Printed from : The Leisure Media Co Ltd

04 Apr 2018


Paris Olympic organisers warned of €500m 'overspend'
BY Tom Walker

Paris Olympic organisers warned of €500m 'overspend'

A French government watchdog has warned that the cost of hosting the Paris 2024 Olympic and Paralympic Games could run €500m (US$615m, £438m) over budget, if "remedial action" isn't taken.

The report – compiled by the government's finance, sports and infrastructure inspectors – called for plans for the Olympic Village to be revised and proposals for a media village and aquatics centre to be scaled back, with the cutbacks shaving up to €300m (US$386m, £262m) from the total cost.

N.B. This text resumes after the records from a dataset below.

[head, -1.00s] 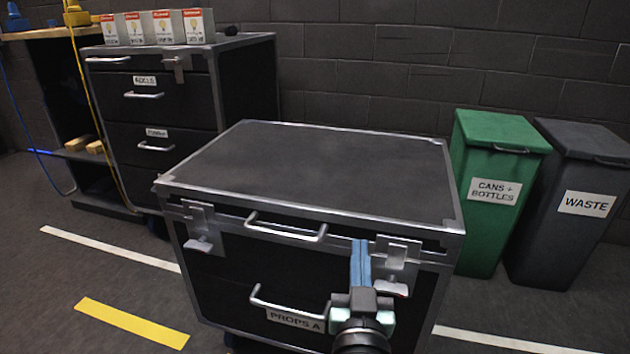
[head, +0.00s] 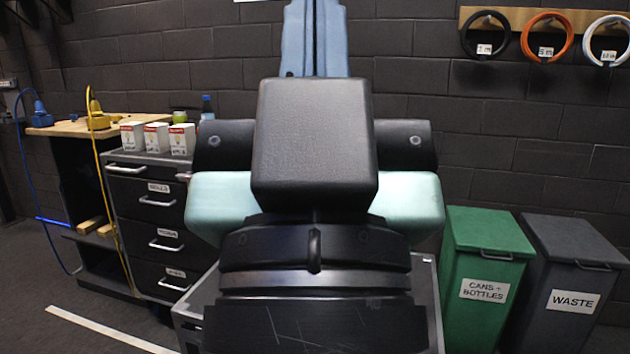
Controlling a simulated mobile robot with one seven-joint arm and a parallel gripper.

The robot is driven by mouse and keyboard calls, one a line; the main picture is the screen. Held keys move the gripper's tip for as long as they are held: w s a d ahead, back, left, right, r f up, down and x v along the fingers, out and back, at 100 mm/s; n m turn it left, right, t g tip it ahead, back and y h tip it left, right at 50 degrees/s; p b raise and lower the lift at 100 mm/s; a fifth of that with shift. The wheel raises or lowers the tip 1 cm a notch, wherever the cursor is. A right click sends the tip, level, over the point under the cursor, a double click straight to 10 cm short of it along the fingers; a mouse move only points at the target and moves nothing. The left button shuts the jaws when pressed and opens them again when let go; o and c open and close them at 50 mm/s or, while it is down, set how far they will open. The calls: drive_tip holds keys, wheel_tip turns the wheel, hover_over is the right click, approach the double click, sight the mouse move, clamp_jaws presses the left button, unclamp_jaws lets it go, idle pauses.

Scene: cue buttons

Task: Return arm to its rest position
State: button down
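My gripper (head: 314,38) is raised close in front of the head camera and points straight up. Its pale blue fingers lie side by side with no clear gap, and I see nothing held between them. Their tips are at or beyond the top edge of the picture. The black and mint-green gripper body fills the middle of the view. The black road case with metal edges (head: 432,300) stands behind and below my arm.
A black drawer cabinet (head: 130,225) with several small boxes stands left, beside a workbench (head: 75,128). A green bin (head: 485,235) and a grey waste bin (head: 575,240) stand right. Coiled cables (head: 548,57) hang on the wall. Floor is open at lower left.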

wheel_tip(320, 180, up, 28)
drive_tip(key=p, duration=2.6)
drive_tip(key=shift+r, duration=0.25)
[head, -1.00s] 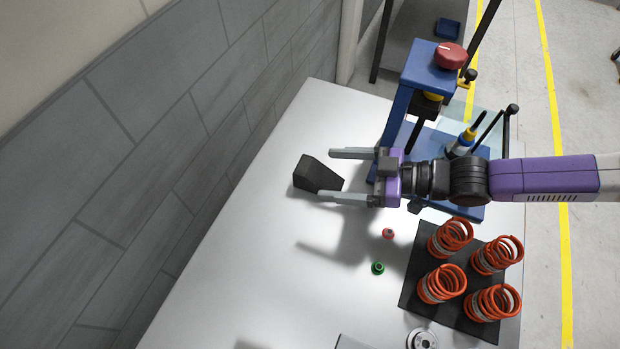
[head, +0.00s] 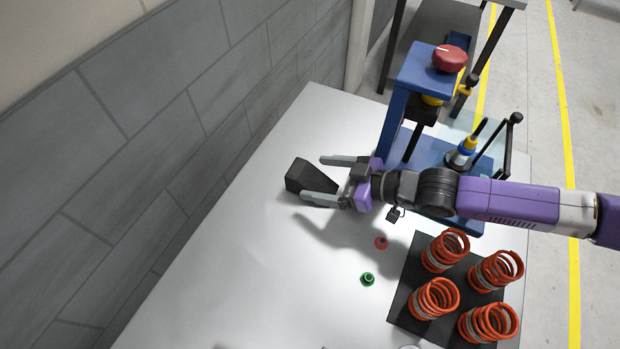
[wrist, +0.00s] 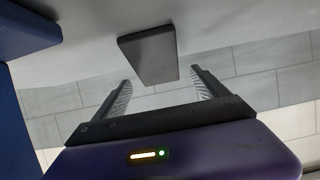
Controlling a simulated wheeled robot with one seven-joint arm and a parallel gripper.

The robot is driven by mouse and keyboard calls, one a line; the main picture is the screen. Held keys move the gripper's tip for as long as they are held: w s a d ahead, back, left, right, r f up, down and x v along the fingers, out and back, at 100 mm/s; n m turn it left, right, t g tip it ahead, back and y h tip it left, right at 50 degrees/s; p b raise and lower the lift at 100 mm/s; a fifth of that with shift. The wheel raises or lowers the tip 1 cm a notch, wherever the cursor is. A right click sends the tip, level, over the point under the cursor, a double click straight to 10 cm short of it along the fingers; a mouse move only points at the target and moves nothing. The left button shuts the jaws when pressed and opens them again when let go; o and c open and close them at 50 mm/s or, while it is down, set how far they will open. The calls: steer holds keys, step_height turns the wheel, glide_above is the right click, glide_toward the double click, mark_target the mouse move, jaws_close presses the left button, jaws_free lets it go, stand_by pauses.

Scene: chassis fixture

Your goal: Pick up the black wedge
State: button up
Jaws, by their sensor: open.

Inspectors also called plans for the volleyball and badminton courts "abnormally expensive", predicting an overspend of around €50m (US$61m, £44m) on a budget of €172m (US$211m, £150m).

When it won the bid, the Comité de Candidature de Paris 2024 set its Games budget at €6.8bn (US$8.3bn, £5.9bn).

In response to the report, France's sports minister, Laura Flessel, defended the current plans.

"The report didn't say we will exceed the budget, but rather 'this is what you have to do to meet the budget'," she said.

The government report was published just days after the completion of the first Project Review between the International Olympic Committee and the Paris 2024 Organising Committee.

Held in Paris at the end of March, the review confirmed the two bodies’ "shared ambition" to deliver a project within a "controlled and responsible budgetary framework".

Paris was named host of the 2024 Games in September 2017, ending two decades of heart-ache – the city had previously lost out in the bidding for both the 2008 and 2012 Games. 2024 will mark 100 years since the city last held the Games.